Data section
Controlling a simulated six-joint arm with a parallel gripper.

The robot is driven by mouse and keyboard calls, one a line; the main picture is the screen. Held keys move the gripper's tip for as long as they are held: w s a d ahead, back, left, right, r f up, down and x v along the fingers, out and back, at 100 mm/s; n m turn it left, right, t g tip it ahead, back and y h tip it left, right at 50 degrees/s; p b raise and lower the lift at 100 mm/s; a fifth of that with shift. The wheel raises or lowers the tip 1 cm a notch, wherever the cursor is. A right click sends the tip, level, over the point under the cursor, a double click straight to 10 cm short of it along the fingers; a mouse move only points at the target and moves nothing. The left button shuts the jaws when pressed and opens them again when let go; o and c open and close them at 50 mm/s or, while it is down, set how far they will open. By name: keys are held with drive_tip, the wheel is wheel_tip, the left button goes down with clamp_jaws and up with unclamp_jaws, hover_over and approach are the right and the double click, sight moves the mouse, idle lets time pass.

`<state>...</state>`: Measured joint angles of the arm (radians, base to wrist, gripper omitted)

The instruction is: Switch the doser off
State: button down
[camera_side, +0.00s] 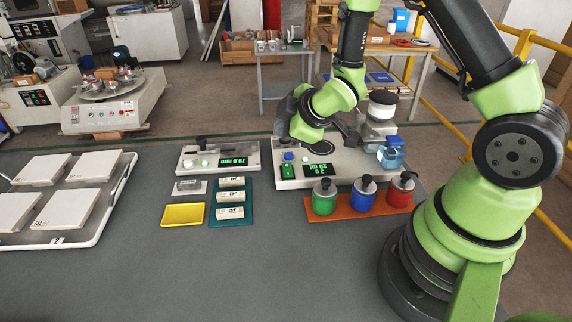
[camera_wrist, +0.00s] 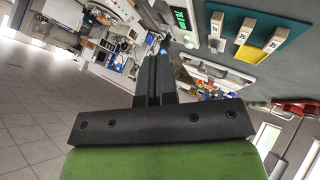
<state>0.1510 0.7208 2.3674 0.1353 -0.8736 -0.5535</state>
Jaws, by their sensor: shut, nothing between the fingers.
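The doser (camera_side: 345,178) is the pale bench unit at the back middle, with a hopper (camera_side: 382,107) above its right end. Its display (camera_side: 319,170) is lit with green digits. A green switch (camera_side: 288,172) sits at its front left, with a blue knob (camera_side: 288,156) behind it. The switch's position is too small to read. My gripper (camera_side: 284,118) is above the doser's back left, apart from the switch, and points left and away. In the wrist view my gripper (camera_wrist: 154,70) shows shut and empty, its dark fingers together.
Green, blue and red jars stand on an orange mat (camera_side: 345,213) in front of the doser. A second unit with a green display (camera_side: 205,163) stands left of it. A teal tray (camera_side: 245,220) holds white blocks beside a yellow tray (camera_side: 182,215). The front table is clear.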

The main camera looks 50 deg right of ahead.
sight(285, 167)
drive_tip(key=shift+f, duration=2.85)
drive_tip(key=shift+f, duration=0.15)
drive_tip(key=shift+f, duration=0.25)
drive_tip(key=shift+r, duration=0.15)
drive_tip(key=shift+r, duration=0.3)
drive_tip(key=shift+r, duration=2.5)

Work instructions
Which lines contain "joint"? Copy each of them out.

Task response
Controlling a simulated six-joint arm with a parallel gripper.
`<state>...</state>`: Measured joint angles of the arm (radians, base to wrist, gripper omitted)

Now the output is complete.